If you grew up in this sort of family, then, like me, you may have been educated in evangelical Christian schools, or you might have been homeschooled. What the authoritarian family gets out of that is the limitation of your options for breaking with the family’s mores, and certainly for finding any support as you do so. Isolation facilitates control and a variety of abuses.

And if you’re queer in this type of family and come out as a minor? To be clear, I did not, and I was so repressed I couldn’t even recognize my own queerness until I was in my early 30s. But if you do, you’ll likely be beaten, berated, and guilted into conformity to heteronormative expectations, or you’re going to have problems with your blood family.

Authoritarian family dynamics leave no room for a complex or nuanced approach to the past, which leaves white supremacist Christian patriarchal dynamics firmly in place.
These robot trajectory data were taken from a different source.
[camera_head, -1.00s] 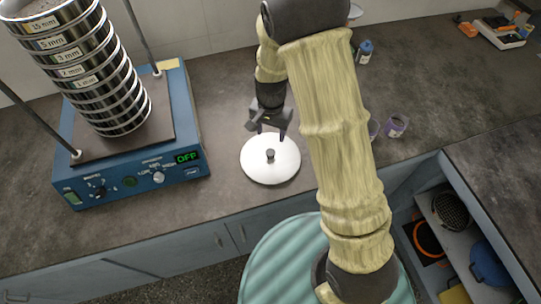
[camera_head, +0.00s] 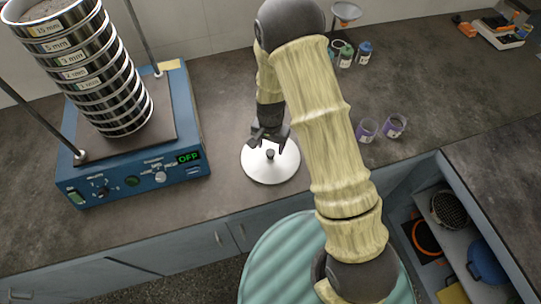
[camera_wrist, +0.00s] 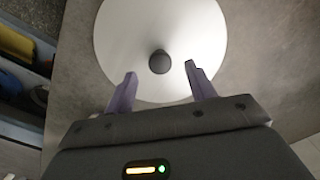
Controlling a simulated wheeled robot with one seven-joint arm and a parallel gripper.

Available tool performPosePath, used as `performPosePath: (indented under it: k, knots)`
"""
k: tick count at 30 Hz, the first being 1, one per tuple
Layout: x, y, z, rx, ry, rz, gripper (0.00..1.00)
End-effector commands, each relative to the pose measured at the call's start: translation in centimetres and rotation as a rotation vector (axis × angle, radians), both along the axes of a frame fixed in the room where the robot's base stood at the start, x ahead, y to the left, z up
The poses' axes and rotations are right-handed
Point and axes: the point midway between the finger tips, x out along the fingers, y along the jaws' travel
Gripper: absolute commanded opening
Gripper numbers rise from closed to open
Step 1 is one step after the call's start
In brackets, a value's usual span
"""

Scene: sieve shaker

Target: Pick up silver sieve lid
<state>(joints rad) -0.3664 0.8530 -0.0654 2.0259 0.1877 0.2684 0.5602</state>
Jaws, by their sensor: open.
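The silver sieve lid (camera_head: 270,172) is a round pale disc with a dark knob, lying flat on the dark counter right of the shaker. It also shows in the wrist view (camera_wrist: 135,40), where its dark knob (camera_wrist: 159,62) lies between and slightly beyond the finger tips. My gripper (camera_head: 270,145) is over the lid, close to the knob. In the wrist view my gripper (camera_wrist: 160,72) has its two purple fingers apart, one on each side of the knob, with nothing held. I cannot tell the exact height of the fingers above the lid.
A blue shaker (camera_head: 135,170) carrying a tall sieve stack (camera_head: 95,75) stands left of the lid. Purple-labelled cups (camera_head: 393,127) and small bottles (camera_head: 346,56) stand to the right. The counter's front edge is close to the lid. An open shelf (camera_head: 455,235) is at lower right.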

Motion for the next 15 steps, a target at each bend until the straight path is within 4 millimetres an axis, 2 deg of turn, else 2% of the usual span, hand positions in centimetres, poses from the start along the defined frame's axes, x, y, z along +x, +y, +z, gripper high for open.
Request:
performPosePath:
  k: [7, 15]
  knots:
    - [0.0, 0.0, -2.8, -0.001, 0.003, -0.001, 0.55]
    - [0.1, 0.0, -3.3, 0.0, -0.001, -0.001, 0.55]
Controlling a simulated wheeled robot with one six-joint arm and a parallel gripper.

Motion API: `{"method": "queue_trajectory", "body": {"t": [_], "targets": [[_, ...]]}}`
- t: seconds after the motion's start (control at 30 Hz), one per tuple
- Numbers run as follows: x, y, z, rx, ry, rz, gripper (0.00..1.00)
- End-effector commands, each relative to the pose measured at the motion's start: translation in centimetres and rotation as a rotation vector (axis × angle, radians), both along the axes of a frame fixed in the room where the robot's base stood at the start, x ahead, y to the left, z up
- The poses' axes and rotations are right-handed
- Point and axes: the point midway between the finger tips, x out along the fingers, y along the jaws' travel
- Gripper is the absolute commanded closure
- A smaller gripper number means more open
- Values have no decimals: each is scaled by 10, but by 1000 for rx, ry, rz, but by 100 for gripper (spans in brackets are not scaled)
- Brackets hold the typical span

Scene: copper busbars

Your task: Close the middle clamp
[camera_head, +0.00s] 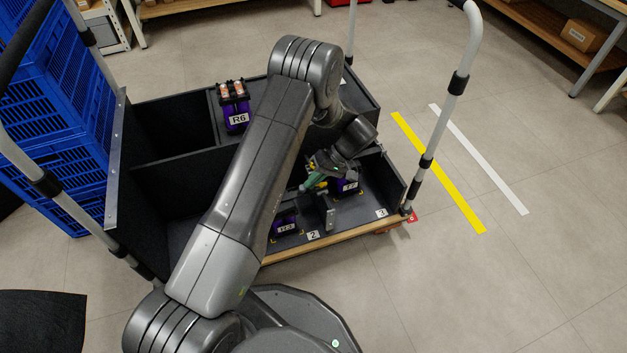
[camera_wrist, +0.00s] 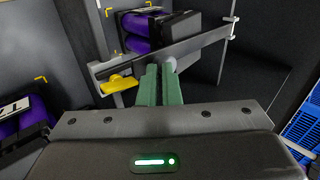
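In the wrist view, a grey metal clamp bar (camera_wrist: 200,42) runs slantwise in front of a black and purple unit (camera_wrist: 150,34). A yellow lever (camera_wrist: 118,83) sits near its left end. The two green fingers of my gripper (camera_wrist: 161,72) lie side by side, shut, with their tips at the bar. A pale round knob (camera_wrist: 170,65) shows at the right fingertip; I cannot tell whether they touch. In the head view my gripper (camera_head: 312,181) is just left of a purple unit (camera_head: 347,187) in the cart's front right part. Which clamp is the middle one is unclear.
The black cart (camera_head: 150,180) has divider walls and upright pale handles. Another purple unit (camera_head: 285,225) is near label 2, and unit R6 (camera_head: 237,119) stands farther back. A small upright metal plate (camera_head: 330,213) stands between labels 2 and 3. Blue crates (camera_head: 60,110) are on the left.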

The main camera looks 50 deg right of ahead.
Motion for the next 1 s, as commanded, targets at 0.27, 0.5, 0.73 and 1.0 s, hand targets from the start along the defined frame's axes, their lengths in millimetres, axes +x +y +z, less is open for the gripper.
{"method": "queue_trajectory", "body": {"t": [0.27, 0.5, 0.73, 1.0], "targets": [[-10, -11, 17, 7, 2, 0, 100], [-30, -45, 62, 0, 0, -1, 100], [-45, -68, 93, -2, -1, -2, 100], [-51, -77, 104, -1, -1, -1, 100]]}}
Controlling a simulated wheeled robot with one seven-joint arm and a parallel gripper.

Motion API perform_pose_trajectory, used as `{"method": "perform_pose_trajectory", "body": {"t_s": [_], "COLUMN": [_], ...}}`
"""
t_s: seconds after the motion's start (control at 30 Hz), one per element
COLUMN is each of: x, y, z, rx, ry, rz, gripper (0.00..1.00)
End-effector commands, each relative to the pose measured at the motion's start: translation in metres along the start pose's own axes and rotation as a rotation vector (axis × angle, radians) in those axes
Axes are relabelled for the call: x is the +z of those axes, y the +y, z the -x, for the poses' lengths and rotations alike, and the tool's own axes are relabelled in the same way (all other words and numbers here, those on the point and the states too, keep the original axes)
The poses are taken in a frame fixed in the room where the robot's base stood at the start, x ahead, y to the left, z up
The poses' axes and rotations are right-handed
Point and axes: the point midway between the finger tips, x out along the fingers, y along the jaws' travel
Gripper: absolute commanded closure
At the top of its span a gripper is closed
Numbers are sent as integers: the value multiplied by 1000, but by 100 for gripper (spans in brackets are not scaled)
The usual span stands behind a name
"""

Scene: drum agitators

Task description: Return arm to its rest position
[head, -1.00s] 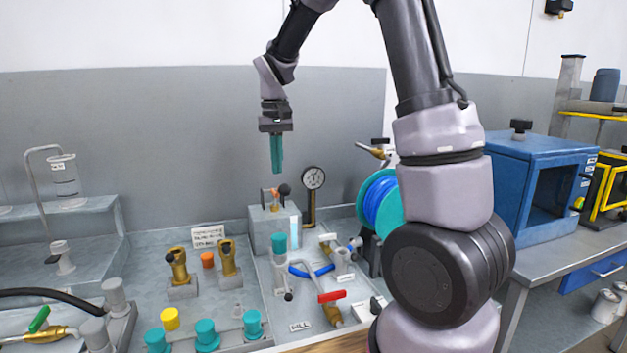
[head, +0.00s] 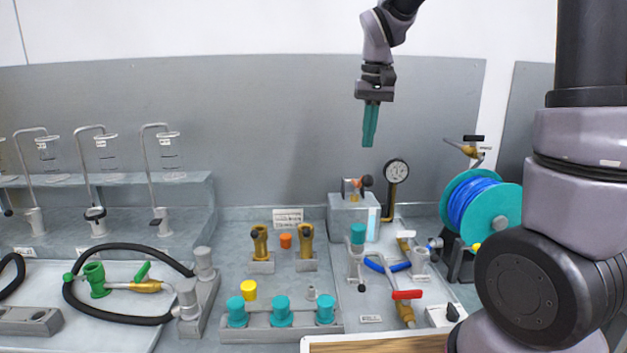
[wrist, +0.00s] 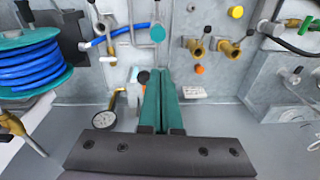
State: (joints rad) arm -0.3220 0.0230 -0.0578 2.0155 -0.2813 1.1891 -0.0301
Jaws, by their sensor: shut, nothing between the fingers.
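My gripper (head: 370,125) hangs in the air in the head view, pointing down, its teal fingers together with nothing between them. It is above the gauge and the small grey block at the back of the bench, apart from both. In the wrist view my gripper (wrist: 164,75) shows its two teal fingers side by side and closed. My arm runs up out of the top of the head view and its thick lower links fill the right side.
Below are a pressure gauge (head: 396,173), a grey block (head: 350,208), brass fittings (head: 259,241) and teal caps (head: 281,309). A blue hose reel (head: 480,205) stands right. A black hose (head: 120,318) lies left. The air around my gripper is clear.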

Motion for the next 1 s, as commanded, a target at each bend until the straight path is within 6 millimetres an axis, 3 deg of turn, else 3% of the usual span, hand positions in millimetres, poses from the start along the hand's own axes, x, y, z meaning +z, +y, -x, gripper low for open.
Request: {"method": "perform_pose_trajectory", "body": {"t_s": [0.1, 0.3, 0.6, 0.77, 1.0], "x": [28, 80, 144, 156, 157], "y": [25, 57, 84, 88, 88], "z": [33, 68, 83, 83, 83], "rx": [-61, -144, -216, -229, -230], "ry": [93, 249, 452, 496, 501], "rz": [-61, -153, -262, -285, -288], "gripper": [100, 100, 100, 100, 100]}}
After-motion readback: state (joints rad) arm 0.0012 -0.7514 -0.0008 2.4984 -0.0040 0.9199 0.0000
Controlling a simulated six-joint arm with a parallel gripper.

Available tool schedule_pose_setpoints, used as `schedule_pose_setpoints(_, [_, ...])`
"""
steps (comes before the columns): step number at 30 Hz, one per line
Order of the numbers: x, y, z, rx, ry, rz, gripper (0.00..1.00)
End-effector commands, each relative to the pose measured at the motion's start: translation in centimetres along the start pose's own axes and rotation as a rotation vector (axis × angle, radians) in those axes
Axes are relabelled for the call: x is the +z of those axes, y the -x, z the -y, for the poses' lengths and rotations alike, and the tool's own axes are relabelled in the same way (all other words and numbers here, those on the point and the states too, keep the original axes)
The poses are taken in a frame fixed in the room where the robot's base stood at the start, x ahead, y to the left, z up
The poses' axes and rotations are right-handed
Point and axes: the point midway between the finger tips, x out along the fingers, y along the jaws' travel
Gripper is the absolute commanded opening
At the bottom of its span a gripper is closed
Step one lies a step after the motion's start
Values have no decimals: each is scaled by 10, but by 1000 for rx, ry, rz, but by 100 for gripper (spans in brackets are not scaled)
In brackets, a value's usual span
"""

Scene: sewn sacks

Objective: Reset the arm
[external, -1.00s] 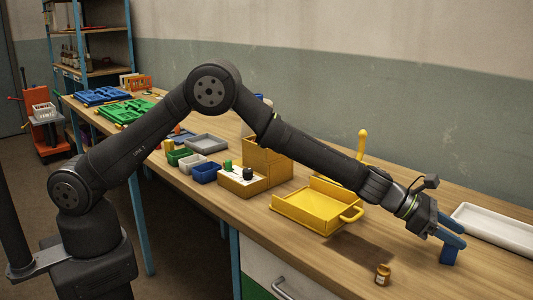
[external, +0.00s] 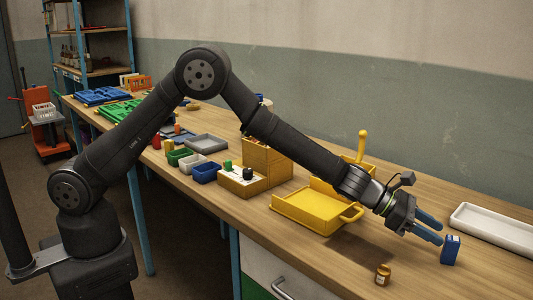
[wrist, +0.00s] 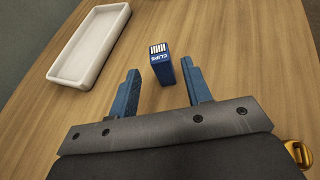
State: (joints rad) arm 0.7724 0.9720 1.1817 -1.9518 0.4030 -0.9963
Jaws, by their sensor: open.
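My gripper (external: 441,230) has two blue fingers and is open, with nothing between them. It is above the right part of the workbench, left of a small blue box (external: 450,250) that stands upright on the wood. In the wrist view my gripper (wrist: 162,85) has its fingers spread, and the blue box (wrist: 162,67), marked "CLIPS", stands just beyond the fingertips, apart from them.
A long white tray (external: 495,226) lies behind the box. A yellow tray with a handle (external: 310,208) is to the left of my gripper. A small amber jar (external: 383,274) stands near the bench's front edge. Several small bins stand farther left. Bare wood lies around the box.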

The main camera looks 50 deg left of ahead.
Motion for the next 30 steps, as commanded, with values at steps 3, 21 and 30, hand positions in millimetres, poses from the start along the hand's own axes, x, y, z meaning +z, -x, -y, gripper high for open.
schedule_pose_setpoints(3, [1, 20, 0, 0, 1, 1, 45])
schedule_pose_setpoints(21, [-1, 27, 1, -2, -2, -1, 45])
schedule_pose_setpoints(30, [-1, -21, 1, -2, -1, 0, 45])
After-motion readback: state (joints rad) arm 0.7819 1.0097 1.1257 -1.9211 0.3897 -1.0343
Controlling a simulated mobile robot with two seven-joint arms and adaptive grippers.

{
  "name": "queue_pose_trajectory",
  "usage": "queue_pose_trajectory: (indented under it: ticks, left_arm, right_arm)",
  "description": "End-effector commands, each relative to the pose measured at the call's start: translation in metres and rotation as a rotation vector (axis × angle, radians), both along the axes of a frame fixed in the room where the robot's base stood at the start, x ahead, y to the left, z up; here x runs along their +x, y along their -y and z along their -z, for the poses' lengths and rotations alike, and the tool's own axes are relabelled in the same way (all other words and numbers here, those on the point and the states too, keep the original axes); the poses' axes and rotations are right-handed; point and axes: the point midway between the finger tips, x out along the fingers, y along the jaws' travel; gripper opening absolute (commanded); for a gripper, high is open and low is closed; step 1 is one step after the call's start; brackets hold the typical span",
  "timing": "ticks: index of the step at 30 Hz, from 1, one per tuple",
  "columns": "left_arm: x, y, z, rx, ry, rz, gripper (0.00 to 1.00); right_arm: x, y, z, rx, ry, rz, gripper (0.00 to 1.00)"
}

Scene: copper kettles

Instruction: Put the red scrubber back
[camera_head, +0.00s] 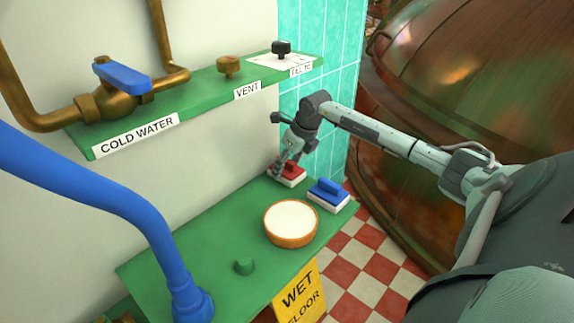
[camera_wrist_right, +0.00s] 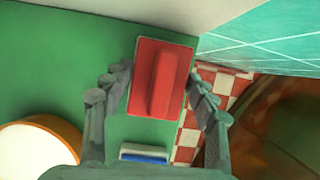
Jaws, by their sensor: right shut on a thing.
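The red scrubber (camera_head: 292,169) is at the far end of the green bench, close to the wall and the teal tiles. It has a red top with a raised grip and a pale underside. My right gripper (camera_head: 279,163) reaches down to it from above. In the right wrist view the red scrubber (camera_wrist_right: 160,80) lies between the two fingers of my right gripper (camera_wrist_right: 160,88), which is shut on it. I cannot tell whether the scrubber touches the bench. My left gripper is not in view.
A blue scrubber (camera_head: 328,195) sits just right of the red one. A blue pipe (camera_head: 160,235) rises at left. A green shelf (camera_head: 190,105) with valves hangs above. A copper kettle (camera_head: 470,80) stands right.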

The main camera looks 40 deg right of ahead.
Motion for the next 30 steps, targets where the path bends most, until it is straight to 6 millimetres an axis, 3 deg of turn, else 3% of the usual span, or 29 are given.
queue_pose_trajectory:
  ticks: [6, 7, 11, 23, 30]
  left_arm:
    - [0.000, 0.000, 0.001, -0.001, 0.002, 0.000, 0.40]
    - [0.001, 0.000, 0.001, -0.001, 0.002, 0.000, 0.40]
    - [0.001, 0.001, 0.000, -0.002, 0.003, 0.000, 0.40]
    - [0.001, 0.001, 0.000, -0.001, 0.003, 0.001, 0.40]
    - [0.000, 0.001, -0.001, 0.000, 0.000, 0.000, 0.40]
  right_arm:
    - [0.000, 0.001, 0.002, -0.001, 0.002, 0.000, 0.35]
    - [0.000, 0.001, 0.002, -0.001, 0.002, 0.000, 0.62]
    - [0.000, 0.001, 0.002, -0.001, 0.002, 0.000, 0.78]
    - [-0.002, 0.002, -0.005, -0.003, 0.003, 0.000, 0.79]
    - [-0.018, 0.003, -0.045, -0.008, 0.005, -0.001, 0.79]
Further expectations often pile up in right-wing Christian families. In addition to accepting young earth creationism and other anti-scientific conspiracy theories, going to “the right kind” of church, and marrying “the right kind” of Christian so you can pump out babies, you might be expected to go to a particular college or to a particular kind of college. This can easily be coerced in most cases, since higher education in the United States is prohibitively expensive, federal student aid is determined by family income, AND parents who don’t want their children to go, for example, to state as opposed to evangelical universities, can simply refuse to fill out the Free Application for Federal Student Aid (FAFSA).